_Problem requirements:_
Copy out every line of the records where the string "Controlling" occurs.

** begin **

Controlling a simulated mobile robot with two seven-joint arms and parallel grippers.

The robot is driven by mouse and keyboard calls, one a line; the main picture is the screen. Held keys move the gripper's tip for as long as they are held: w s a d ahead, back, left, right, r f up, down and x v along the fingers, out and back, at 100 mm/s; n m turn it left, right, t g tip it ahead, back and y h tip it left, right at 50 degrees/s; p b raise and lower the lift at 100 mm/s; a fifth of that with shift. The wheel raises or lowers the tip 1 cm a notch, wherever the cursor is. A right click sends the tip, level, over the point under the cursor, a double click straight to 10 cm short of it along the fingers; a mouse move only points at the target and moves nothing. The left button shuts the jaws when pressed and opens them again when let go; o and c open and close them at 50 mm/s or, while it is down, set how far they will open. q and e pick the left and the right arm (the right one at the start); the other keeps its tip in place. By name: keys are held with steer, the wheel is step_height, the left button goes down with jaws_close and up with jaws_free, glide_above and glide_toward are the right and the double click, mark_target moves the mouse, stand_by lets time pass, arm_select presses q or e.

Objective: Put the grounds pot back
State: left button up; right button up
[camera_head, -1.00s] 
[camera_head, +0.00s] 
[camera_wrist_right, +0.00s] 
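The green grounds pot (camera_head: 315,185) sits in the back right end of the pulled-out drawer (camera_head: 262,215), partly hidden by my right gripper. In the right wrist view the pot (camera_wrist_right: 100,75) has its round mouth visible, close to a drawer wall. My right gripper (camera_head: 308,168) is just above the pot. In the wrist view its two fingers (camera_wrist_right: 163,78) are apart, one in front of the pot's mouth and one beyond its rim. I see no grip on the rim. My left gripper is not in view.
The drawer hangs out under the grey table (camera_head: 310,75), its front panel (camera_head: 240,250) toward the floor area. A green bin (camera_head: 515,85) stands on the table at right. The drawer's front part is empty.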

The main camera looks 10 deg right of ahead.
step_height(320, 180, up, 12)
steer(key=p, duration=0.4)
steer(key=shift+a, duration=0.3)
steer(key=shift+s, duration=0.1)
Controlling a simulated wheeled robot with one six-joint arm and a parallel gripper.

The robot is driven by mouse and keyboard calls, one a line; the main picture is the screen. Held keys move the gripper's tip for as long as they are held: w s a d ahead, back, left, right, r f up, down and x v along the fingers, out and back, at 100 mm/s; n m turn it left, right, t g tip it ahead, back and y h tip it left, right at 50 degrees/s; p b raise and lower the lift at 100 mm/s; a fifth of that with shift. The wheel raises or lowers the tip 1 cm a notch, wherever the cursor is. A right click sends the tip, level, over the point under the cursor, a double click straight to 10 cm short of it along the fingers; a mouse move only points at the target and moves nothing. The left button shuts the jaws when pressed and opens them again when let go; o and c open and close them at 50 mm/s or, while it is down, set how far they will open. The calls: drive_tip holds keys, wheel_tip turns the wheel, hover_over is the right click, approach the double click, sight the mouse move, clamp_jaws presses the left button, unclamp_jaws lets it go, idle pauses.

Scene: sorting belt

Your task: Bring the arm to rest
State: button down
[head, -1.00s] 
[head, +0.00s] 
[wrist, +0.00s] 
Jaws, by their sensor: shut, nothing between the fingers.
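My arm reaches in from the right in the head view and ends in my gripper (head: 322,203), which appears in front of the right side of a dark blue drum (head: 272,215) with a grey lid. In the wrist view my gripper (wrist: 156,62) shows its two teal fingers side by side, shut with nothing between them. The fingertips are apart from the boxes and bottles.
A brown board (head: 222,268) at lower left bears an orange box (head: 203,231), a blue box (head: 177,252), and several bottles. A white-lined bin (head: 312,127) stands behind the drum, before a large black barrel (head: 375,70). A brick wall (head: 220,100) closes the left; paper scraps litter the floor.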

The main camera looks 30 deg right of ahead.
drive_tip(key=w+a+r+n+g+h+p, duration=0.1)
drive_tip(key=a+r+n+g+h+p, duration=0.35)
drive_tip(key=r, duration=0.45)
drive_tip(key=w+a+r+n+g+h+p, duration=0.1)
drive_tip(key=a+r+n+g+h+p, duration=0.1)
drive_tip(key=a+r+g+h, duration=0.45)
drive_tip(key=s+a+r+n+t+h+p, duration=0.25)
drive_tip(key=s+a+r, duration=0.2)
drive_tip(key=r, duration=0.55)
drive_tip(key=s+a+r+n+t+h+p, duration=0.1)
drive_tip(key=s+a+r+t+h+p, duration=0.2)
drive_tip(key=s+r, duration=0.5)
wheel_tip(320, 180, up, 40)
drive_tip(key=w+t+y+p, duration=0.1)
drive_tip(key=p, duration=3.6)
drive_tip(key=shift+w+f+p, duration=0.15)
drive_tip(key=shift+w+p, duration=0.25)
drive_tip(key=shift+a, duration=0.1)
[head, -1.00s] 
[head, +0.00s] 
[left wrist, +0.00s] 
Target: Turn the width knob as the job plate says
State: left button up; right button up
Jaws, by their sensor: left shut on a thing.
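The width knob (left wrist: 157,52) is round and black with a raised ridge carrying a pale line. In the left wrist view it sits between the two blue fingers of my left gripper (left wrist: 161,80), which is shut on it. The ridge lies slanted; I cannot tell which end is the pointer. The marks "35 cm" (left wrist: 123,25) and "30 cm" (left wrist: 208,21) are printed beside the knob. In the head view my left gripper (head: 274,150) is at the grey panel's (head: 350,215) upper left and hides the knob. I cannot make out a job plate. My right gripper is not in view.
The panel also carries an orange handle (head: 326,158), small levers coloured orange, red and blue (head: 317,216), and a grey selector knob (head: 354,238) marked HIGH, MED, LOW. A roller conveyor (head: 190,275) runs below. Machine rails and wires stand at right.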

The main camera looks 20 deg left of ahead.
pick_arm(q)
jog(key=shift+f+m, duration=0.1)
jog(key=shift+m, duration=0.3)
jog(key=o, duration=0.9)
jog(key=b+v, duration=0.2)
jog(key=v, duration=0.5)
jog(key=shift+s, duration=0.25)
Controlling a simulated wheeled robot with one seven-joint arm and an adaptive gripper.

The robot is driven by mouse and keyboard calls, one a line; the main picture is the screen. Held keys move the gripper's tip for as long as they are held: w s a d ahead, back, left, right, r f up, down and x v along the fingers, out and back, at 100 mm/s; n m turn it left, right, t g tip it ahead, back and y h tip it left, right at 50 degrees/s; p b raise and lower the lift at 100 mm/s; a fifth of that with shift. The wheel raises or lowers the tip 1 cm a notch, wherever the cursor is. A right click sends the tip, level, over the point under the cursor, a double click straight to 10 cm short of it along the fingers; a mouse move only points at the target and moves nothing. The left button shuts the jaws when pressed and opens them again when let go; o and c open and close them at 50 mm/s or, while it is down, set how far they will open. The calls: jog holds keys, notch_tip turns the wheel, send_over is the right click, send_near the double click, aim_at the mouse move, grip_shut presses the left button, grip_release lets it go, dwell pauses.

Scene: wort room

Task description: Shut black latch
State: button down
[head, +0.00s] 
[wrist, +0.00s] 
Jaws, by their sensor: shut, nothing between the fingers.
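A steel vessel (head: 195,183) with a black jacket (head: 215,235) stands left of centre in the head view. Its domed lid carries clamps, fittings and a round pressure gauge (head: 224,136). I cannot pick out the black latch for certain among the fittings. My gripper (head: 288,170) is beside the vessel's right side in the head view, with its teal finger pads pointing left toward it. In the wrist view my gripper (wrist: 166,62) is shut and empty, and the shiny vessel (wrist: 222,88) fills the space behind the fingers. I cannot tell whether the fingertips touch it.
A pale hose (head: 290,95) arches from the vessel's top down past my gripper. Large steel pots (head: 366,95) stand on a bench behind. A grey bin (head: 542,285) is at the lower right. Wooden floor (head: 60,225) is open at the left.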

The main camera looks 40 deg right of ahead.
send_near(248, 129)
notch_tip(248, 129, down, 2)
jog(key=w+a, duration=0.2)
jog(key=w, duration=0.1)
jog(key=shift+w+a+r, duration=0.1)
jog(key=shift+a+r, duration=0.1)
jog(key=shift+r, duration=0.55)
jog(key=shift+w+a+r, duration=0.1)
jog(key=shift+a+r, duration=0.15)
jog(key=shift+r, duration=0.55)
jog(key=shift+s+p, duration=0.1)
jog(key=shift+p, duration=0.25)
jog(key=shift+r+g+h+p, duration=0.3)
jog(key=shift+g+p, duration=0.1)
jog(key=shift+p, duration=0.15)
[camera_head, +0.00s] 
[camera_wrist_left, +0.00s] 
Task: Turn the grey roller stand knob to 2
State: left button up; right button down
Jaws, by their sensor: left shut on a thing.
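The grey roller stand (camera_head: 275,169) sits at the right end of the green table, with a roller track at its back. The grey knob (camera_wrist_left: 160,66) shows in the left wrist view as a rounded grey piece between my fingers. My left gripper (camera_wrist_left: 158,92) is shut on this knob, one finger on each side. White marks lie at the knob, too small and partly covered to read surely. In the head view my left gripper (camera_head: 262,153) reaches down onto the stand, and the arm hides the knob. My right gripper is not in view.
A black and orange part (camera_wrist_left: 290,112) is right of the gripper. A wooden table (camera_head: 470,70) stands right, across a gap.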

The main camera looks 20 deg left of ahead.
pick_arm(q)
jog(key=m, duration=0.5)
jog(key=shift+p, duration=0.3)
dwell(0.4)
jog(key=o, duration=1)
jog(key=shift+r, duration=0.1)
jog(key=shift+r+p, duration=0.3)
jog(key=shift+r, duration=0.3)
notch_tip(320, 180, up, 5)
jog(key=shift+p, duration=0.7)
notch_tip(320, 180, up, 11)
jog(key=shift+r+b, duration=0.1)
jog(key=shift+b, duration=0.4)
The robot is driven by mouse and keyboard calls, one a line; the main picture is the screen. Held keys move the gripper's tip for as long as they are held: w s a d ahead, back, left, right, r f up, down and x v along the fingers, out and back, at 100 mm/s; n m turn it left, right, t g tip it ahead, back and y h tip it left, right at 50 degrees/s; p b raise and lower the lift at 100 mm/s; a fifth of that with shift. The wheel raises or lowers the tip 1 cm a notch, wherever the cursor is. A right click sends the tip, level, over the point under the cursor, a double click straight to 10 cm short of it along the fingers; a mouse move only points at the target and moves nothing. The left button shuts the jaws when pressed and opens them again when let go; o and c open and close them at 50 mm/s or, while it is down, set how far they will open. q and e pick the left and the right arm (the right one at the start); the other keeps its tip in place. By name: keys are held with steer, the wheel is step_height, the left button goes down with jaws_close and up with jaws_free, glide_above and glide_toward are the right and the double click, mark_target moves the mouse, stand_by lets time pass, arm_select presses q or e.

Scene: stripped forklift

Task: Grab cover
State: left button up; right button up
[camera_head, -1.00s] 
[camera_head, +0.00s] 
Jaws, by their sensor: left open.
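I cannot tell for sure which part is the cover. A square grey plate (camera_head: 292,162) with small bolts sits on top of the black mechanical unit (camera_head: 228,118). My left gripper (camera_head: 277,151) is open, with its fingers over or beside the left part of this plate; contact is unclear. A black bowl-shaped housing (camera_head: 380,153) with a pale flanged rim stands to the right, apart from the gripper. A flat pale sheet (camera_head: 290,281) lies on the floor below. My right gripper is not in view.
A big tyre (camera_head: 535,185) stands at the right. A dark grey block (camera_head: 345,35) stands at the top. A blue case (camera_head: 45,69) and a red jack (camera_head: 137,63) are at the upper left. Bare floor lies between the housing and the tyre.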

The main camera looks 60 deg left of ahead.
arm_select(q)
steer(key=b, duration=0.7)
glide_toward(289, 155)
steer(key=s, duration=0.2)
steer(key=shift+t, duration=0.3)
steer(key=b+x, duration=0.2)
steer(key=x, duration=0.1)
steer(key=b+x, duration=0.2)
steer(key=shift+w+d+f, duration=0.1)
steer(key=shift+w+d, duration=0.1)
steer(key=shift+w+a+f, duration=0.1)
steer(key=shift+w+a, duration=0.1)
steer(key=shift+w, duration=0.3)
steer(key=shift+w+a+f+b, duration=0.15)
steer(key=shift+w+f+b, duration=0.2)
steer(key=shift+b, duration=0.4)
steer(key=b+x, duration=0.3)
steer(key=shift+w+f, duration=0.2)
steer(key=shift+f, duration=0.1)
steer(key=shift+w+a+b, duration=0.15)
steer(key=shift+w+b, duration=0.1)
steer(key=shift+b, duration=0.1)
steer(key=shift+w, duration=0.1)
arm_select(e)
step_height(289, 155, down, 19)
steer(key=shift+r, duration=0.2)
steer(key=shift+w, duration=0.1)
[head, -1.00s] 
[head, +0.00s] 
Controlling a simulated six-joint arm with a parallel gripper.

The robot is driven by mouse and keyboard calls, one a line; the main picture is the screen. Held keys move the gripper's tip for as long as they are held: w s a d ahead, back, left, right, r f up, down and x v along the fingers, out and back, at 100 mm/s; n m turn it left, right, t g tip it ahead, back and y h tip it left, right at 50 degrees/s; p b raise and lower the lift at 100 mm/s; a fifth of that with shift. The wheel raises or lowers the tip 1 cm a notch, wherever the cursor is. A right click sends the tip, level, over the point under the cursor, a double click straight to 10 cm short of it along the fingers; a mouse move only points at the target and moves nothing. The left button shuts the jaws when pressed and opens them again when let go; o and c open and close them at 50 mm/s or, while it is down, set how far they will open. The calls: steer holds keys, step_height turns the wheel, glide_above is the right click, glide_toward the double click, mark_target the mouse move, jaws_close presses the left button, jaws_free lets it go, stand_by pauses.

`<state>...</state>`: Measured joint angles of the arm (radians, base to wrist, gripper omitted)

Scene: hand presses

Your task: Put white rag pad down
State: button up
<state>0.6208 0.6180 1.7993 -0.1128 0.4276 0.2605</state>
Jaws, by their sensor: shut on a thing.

** end **

_Complete output:_
Controlling a simulated mobile robot with two seven-joint arms and parallel grippers.
Controlling a simulated wheeled robot with one six-joint arm and a parallel gripper.
Controlling a simulated wheeled robot with one seven-joint arm and an adaptive gripper.
Controlling a simulated six-joint arm with a parallel gripper.

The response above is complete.